>> START

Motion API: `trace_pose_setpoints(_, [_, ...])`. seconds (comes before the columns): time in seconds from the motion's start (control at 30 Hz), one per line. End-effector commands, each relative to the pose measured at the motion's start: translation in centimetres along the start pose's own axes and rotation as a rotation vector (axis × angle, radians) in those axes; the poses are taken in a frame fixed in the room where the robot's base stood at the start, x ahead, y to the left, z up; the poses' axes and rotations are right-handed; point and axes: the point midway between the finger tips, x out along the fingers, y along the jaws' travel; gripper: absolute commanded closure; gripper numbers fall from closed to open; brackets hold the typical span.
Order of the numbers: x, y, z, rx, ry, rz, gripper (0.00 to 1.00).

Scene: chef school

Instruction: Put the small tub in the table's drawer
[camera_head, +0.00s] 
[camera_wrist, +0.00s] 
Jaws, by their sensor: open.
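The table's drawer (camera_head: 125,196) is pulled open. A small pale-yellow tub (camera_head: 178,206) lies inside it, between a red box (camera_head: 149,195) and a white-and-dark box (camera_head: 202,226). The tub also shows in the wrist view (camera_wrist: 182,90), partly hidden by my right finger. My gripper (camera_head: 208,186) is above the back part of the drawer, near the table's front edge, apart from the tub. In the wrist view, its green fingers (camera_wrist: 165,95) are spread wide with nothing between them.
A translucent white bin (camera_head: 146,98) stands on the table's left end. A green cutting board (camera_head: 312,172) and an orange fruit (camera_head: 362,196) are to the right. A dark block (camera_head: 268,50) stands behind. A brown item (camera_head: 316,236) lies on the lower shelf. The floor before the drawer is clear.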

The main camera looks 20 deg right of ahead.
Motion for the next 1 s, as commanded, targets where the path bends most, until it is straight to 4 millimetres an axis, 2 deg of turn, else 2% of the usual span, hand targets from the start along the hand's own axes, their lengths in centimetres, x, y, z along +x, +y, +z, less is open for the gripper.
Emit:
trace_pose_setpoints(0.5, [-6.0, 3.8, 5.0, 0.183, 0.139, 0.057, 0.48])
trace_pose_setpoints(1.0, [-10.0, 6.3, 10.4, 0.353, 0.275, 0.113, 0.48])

>> END

• PROBLEM TO WORK ON: Write out exactly the lines starting with the one that holds "The main camera looks 20 deg right of ahead." and running through the last line above.

• SOLUTION:
The main camera looks 20 deg right of ahead.
Motion for the next 1 s, as commanded, targets where the path bends most, until it is straight to 4 millimetres an axis, 2 deg of turn, else 2% of the usual span, hand targets from the start along the hand's own axes, their lengths in centimetres, x, y, z along +x, +y, +z, less is open for the gripper.
Emit:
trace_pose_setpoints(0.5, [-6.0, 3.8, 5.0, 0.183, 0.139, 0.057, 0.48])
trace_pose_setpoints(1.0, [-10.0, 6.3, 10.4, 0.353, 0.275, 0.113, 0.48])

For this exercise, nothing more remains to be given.